> _Dataset content_:
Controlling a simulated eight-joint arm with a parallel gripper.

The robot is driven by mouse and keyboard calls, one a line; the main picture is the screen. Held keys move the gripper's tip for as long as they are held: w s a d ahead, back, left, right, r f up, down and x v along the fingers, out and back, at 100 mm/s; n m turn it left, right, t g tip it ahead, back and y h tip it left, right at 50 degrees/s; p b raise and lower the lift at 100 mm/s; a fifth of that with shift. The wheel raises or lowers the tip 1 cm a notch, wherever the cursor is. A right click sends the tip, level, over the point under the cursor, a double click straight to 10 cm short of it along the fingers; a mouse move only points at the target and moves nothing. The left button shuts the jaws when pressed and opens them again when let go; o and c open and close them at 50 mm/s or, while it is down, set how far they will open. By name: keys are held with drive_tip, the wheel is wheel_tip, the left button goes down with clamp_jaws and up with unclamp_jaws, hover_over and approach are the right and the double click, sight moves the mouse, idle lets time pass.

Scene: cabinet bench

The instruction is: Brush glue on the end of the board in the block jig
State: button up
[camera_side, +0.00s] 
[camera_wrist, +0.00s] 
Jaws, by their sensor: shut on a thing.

> _Job_: Copy out every line from the one containing "State: button up" to the end of the material, both ends included.

> _Reply to the exercise_:
State: button up
[camera_side, +0.00s] 
[camera_wrist, +0.00s] 
Jaws, by their sensor: shut on a thing.

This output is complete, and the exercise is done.